++++ Input for this task ++++

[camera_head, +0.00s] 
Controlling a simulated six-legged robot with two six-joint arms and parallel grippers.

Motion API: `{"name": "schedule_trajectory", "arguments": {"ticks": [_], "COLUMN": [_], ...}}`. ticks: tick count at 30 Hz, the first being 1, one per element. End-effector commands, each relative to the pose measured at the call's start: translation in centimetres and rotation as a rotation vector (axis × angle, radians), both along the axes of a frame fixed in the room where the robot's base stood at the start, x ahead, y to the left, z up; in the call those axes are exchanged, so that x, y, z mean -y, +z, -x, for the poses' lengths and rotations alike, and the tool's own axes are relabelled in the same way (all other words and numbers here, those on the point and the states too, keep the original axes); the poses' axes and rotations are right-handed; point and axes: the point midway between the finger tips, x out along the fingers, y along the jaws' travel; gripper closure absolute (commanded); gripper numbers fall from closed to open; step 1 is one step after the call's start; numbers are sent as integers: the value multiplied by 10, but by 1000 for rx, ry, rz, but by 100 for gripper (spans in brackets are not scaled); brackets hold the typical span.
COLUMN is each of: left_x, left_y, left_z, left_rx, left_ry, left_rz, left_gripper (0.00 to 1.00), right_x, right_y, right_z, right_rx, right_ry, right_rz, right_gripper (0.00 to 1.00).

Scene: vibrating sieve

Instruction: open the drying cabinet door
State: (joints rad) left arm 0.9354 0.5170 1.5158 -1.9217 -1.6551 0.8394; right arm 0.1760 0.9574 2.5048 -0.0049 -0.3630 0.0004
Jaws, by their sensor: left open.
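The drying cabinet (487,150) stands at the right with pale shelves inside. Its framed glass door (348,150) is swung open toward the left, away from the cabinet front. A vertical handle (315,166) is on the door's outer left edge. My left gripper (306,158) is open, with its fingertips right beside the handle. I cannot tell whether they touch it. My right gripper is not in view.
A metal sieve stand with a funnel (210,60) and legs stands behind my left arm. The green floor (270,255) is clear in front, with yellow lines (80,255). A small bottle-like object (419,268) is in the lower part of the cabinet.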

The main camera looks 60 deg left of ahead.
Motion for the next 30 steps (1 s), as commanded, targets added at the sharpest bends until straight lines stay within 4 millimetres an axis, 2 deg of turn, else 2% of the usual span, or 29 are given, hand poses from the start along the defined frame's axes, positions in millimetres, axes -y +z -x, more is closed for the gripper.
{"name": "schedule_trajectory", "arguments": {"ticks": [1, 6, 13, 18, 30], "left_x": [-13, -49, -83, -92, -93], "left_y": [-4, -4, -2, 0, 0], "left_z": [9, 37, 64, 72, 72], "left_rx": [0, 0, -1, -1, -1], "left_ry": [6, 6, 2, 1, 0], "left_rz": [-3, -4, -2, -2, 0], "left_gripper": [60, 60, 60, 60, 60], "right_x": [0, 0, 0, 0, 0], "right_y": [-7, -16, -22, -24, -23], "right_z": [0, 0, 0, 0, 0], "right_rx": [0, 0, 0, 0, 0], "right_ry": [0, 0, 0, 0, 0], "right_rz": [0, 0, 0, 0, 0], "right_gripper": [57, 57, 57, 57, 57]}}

++++
++++ Input for this task ++++

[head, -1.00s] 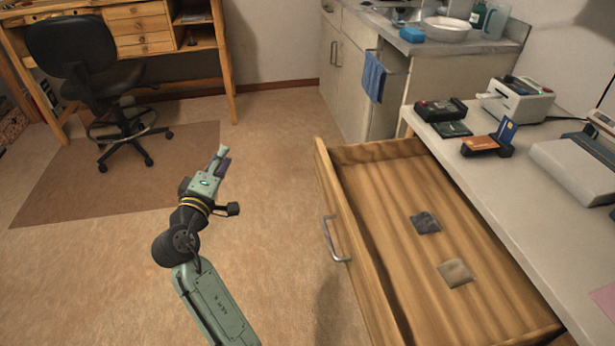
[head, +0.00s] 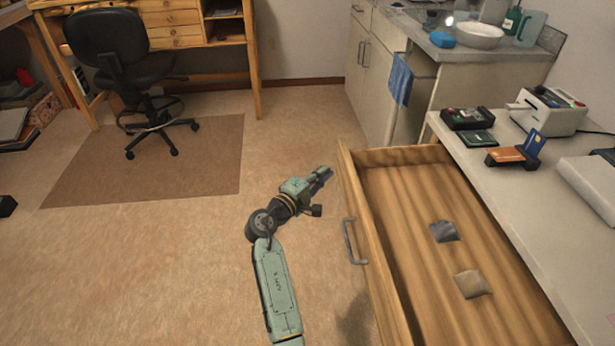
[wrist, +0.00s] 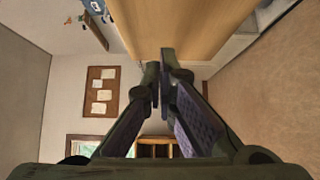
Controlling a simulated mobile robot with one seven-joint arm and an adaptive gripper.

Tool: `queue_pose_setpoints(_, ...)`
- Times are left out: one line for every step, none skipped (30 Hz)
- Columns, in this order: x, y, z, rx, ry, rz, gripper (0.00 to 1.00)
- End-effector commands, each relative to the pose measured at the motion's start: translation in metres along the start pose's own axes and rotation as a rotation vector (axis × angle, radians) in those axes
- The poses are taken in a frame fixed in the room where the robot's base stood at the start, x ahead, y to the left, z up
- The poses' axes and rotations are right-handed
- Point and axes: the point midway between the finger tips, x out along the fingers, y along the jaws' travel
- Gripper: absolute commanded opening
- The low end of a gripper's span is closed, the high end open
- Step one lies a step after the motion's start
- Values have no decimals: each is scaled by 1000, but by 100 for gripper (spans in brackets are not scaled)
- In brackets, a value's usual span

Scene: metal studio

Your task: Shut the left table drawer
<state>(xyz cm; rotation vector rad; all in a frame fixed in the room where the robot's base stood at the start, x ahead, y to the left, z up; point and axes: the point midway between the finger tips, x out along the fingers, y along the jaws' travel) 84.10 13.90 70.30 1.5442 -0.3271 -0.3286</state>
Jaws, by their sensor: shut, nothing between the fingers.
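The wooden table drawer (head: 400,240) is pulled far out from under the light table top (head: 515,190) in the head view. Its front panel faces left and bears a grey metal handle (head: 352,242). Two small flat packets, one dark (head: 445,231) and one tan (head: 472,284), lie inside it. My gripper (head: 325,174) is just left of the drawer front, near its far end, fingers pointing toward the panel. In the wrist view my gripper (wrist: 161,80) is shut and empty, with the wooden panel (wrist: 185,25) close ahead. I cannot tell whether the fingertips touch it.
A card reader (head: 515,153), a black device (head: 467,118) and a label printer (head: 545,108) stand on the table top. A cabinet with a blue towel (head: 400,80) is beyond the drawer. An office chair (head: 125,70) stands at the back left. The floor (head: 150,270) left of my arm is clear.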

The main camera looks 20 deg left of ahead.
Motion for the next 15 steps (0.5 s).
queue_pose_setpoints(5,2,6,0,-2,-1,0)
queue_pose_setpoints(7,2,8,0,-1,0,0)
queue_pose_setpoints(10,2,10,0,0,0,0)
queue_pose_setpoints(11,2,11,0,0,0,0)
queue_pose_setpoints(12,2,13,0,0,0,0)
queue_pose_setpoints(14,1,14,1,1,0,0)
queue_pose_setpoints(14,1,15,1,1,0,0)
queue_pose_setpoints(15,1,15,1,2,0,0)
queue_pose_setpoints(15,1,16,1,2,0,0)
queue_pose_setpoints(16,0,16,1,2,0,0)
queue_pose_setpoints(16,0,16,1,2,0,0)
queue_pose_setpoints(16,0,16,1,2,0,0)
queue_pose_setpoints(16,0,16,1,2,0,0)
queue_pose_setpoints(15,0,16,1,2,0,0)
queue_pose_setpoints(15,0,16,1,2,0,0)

++++

• **Task to carry out**
Above are some lines. Repeat exactly, and only, those from the line that has "Controlling a simulated mobile" through the line that has "- Columns, in".

• **Task answer**
Controlling a simulated mobile robot with one seven-joint arm and an adaptive gripper.

Tool: `queue_pose_setpoints(_, ...)`
- Times are left out: one line for every step, none skipped (30 Hz)
- Columns, in this order: x, y, z, rx, ry, rz, gripper (0.00 to 1.00)

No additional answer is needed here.